On the go: UK pension schemes will be required to conduct competitive tender processes before hiring their first fiduciary manager, under recommendations set out by the Competition and Markets Authority on Wednesday.
The competition watchdog found an adverse effect on competition in both the investment consultancy and fiduciary management markets, but the majority of its recommendations were aimed at fiduciary managers.
Schemes who have already appointed a fiduciary manager without a tendering process will have to retender within five years, while managers themselves will have to disaggregate their fees and costs, including those related to exiting the product.
Both investment consultants and fiduciary managers will have to adopt a common standard for reporting their performance, albeit with more stringent requirements for fiduciary managers, who have already adopted a standardised methodology and template for past performance.
The CMA also took forward the FCA’s recommendation that its remit be extended to cover investment consultants, who do not currently fall under any formal regulation.

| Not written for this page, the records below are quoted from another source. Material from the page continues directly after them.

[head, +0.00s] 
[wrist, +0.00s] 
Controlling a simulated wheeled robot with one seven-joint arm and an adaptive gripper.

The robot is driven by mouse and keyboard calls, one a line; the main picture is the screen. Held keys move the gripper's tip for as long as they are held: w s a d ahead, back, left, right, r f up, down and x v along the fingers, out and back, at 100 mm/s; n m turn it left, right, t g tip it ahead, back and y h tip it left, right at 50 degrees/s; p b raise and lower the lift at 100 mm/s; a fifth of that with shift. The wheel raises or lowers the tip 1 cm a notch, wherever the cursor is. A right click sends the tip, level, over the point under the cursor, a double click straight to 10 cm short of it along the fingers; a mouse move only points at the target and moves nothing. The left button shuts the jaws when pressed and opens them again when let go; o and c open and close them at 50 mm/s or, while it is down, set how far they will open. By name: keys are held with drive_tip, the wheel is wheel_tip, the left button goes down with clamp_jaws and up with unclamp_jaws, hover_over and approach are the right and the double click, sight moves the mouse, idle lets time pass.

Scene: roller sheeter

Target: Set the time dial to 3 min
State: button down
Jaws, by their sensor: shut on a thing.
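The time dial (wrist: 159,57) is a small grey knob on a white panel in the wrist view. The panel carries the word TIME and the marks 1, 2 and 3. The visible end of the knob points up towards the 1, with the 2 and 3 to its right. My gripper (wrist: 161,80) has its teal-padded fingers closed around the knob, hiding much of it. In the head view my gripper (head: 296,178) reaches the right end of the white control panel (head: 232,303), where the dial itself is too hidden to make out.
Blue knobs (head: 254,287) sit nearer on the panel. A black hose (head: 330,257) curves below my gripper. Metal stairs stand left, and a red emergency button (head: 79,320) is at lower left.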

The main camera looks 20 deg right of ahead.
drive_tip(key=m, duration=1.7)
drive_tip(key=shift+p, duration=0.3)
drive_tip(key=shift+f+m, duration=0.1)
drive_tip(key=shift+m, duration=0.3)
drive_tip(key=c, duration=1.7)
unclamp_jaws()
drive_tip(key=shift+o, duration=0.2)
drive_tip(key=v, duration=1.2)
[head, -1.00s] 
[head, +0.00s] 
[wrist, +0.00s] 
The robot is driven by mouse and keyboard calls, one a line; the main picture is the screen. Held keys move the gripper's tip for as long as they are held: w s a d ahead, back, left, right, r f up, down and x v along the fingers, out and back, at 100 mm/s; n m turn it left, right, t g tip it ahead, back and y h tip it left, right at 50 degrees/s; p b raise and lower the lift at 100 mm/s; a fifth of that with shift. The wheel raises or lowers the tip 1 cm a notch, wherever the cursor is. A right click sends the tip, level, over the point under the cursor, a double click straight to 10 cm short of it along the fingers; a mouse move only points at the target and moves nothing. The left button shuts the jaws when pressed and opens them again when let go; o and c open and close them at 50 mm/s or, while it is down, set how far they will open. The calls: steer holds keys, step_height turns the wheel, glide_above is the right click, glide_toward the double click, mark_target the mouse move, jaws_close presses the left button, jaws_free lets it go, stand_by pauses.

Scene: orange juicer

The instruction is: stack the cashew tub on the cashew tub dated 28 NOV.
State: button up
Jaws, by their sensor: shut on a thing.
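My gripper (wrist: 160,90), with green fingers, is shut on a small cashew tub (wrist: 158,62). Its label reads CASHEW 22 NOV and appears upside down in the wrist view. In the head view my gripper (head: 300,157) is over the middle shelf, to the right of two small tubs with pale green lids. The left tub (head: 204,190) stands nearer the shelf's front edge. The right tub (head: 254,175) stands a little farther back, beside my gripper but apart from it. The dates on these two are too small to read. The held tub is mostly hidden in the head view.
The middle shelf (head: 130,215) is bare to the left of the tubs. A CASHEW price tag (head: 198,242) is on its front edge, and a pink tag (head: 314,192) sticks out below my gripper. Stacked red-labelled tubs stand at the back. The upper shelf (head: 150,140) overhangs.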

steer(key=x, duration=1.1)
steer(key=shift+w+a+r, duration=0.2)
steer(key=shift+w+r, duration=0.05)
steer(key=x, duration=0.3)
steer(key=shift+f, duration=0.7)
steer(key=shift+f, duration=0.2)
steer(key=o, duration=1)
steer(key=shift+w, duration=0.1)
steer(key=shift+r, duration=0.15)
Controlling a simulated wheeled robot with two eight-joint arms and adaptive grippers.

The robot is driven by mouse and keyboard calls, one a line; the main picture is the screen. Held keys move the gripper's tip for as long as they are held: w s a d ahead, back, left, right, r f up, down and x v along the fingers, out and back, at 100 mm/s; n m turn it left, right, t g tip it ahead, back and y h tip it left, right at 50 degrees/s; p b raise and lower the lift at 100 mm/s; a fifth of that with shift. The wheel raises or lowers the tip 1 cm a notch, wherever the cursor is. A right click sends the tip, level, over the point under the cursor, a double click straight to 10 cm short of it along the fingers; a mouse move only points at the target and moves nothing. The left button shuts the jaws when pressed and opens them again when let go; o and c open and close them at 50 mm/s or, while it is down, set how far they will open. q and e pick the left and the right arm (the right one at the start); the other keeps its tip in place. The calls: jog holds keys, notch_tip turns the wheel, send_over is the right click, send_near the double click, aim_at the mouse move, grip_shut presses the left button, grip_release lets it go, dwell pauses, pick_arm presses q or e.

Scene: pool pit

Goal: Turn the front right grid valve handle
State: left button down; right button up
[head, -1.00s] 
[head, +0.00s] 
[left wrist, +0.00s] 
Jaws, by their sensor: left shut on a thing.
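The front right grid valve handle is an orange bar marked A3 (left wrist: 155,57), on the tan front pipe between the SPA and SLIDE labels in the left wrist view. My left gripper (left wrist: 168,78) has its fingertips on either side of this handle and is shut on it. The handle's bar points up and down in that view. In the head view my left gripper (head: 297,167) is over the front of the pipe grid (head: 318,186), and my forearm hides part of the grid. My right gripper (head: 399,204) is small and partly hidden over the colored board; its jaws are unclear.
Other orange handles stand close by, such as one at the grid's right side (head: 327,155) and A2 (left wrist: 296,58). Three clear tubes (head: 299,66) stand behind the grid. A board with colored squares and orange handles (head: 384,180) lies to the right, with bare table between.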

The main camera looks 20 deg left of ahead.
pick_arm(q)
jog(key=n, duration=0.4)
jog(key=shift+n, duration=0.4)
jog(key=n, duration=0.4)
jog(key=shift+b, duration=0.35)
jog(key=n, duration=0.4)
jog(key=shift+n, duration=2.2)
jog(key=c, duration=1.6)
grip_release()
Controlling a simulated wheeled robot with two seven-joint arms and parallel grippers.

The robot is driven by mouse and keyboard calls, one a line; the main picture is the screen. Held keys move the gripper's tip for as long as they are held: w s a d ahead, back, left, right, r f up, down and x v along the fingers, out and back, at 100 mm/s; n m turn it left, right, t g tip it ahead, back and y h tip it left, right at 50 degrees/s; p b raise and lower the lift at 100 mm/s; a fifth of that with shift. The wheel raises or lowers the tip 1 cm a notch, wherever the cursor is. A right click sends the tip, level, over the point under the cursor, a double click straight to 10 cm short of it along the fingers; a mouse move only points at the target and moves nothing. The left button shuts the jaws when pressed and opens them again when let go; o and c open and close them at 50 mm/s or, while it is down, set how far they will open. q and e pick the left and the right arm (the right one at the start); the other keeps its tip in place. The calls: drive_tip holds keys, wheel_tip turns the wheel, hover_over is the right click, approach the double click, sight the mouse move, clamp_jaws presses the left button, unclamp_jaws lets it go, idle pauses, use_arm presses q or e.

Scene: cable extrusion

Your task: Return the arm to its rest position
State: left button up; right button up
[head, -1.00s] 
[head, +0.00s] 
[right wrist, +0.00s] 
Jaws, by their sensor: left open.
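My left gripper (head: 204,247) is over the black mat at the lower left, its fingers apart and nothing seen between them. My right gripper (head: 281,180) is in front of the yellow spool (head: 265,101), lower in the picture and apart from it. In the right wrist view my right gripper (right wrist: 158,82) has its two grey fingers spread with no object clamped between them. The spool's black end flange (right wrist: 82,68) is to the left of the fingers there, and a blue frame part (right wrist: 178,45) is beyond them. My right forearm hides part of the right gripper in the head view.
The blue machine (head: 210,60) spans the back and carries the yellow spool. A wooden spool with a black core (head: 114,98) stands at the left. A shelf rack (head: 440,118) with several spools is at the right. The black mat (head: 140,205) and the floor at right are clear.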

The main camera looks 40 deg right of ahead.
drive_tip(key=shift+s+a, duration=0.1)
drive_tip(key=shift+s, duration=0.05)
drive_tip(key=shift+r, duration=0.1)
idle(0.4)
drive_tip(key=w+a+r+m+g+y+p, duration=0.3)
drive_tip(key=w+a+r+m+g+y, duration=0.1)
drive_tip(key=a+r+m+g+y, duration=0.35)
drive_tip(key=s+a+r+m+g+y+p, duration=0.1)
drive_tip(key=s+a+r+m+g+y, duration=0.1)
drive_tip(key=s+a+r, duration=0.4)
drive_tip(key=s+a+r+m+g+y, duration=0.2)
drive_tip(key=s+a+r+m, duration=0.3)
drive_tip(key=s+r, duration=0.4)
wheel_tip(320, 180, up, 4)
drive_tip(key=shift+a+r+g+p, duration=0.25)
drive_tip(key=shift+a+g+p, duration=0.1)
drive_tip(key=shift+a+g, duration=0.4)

John Wotton, chair of the investigation, said: “We’re concerned that pension schemes are not currently putting pressure on the market to get the best value for money on behalf of their members. They may lack the information they need to compare competing offers and so could be sticking with their existing investment consultant or fiduciary manager when there are better options available."
The report puts a strong focus on the strength of the trustee buy side, arguing that the Pensions Regulator should provide greater support for schemes running tenders for both services.
Trustees will also be required to set objectives before hiring an investment consultant, to enable them to better assess the quality of the advice given.
The CMA is now consulting on its proposed remedies, with responses invited before August 24 2018.